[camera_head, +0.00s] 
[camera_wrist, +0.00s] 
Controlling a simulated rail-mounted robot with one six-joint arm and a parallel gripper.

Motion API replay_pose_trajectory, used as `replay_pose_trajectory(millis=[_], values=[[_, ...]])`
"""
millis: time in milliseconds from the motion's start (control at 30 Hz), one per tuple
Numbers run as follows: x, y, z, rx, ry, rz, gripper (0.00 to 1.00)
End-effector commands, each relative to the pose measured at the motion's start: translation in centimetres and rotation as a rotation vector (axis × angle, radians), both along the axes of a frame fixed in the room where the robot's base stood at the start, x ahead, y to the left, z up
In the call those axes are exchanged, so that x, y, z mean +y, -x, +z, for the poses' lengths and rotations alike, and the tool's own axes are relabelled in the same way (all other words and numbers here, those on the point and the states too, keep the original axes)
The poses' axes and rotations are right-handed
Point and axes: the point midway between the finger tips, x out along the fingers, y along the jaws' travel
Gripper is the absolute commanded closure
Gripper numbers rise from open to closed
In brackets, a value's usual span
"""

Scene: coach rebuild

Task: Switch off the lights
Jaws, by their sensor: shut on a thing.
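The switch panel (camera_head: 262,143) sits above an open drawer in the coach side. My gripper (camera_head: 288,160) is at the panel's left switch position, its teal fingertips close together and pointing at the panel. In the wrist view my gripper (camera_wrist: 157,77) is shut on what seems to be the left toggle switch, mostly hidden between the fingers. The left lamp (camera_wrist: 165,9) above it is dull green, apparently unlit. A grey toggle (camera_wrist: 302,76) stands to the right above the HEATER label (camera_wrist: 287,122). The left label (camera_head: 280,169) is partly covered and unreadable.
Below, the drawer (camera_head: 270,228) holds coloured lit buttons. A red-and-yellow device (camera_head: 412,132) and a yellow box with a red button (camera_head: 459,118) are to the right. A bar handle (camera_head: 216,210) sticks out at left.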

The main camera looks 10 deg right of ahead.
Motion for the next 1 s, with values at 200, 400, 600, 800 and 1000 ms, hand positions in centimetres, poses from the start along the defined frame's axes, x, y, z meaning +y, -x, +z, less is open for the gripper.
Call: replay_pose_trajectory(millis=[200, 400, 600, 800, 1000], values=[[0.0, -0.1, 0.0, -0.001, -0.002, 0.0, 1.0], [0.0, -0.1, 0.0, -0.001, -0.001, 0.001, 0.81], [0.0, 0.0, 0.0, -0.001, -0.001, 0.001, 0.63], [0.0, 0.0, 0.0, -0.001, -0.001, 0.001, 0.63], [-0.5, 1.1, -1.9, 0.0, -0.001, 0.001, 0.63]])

==

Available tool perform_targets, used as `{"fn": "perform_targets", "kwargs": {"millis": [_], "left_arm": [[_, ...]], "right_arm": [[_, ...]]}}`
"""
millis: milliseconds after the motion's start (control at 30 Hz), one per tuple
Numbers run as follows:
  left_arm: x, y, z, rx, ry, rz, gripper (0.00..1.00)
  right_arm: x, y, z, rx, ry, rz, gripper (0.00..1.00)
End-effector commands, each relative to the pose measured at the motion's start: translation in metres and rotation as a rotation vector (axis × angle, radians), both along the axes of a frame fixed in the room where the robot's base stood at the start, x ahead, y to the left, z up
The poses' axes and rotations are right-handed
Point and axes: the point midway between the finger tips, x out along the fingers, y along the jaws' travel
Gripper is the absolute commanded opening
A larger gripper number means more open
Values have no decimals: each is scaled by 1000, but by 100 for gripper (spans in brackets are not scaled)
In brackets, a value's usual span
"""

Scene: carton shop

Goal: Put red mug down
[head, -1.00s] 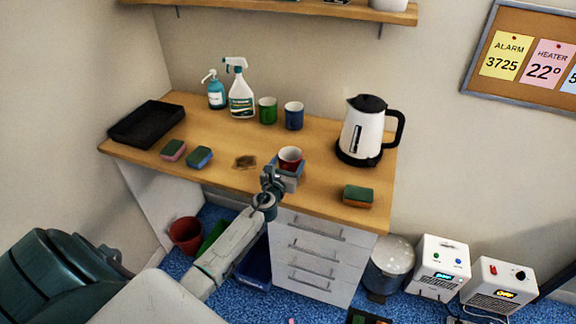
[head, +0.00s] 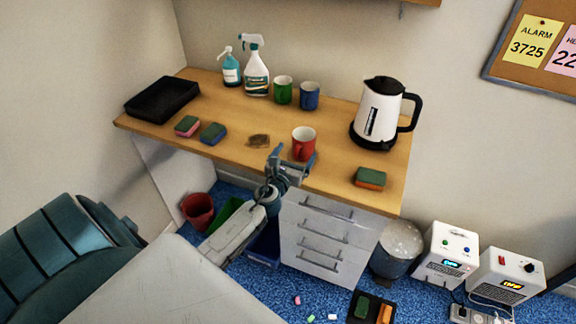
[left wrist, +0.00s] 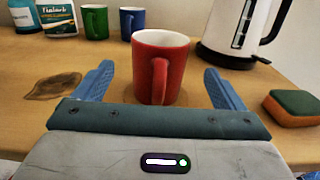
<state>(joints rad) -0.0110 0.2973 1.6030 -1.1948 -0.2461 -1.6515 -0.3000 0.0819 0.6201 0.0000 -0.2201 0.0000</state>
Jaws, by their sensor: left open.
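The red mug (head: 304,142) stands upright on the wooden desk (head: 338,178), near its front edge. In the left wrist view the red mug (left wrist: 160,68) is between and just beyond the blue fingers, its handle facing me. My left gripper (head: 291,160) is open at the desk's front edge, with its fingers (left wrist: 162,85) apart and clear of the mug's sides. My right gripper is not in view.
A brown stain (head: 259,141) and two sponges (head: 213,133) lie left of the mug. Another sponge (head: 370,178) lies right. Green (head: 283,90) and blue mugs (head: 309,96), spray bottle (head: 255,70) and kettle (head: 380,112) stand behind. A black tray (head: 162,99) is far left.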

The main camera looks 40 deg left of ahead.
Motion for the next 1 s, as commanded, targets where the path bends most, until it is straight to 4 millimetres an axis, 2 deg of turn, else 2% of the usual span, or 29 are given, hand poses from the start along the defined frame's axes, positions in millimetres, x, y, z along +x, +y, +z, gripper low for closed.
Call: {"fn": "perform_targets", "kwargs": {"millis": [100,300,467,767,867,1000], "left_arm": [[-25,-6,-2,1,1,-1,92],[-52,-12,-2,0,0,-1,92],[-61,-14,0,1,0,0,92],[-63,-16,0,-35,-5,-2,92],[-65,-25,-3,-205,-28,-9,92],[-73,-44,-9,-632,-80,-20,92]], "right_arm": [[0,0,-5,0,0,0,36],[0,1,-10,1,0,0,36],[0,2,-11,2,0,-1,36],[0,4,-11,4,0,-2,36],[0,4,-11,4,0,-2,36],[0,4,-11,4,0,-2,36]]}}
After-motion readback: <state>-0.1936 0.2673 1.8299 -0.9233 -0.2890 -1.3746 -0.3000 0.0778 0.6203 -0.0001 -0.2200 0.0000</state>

* * *

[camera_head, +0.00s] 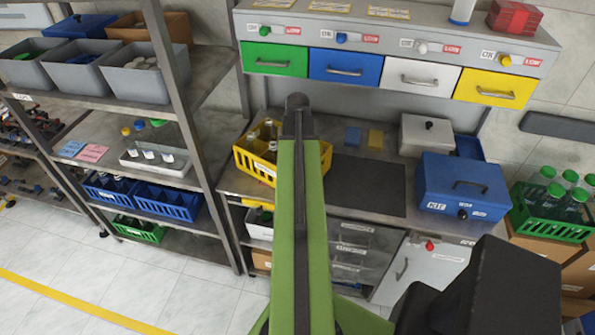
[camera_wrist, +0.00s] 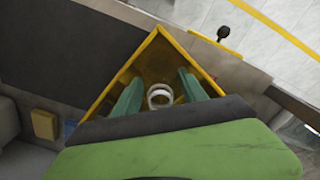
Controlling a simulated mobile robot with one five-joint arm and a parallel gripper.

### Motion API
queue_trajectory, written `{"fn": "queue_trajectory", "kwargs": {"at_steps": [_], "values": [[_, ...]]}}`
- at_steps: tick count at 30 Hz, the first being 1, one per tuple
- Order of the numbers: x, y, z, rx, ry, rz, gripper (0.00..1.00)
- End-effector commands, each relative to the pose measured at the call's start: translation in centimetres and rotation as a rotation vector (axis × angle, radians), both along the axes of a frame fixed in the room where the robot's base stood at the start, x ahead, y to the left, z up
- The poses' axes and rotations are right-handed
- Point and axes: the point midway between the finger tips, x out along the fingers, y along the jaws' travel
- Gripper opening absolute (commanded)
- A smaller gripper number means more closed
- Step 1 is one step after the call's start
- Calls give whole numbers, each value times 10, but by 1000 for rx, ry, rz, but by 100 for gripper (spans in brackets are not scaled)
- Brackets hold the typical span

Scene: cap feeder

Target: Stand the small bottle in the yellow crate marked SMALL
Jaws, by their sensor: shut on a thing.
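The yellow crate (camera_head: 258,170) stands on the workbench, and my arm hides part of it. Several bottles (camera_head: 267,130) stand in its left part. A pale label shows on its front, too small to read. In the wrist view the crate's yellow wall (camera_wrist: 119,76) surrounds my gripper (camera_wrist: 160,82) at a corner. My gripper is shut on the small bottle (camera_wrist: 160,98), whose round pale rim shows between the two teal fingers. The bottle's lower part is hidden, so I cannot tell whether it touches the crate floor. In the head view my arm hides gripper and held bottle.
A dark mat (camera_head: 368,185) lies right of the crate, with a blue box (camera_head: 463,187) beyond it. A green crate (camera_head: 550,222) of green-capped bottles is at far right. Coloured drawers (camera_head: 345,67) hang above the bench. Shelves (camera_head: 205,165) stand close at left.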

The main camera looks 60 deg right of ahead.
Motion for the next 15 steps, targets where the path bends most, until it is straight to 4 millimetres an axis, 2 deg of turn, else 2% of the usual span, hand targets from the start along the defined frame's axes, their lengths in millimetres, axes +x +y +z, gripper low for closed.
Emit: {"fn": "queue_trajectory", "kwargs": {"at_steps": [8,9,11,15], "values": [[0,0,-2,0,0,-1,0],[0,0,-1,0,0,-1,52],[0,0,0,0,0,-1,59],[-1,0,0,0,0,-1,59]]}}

◆ **PROMPT**: Pick out and copy the lines of the entries that hold the string "lengths".

◆ **THE COMPLETED TASK**:
In the call those axes are exchanged, so that x, y, z mean +y, -x, +z, for the poses' lengths and rotations alike, and the tool's own axes are relabelled in the same way (all other words and numbers here, those on the point and the states too, keep the original axes)
Motion for the next 15 steps, targets where the path bends most, until it is straight to 4 millimetres an axis, 2 deg of turn, else 2% of the usual span, hand targets from the start along the defined frame's axes, their lengths in millimetres, axes +x +y +z, gripper low for closed.

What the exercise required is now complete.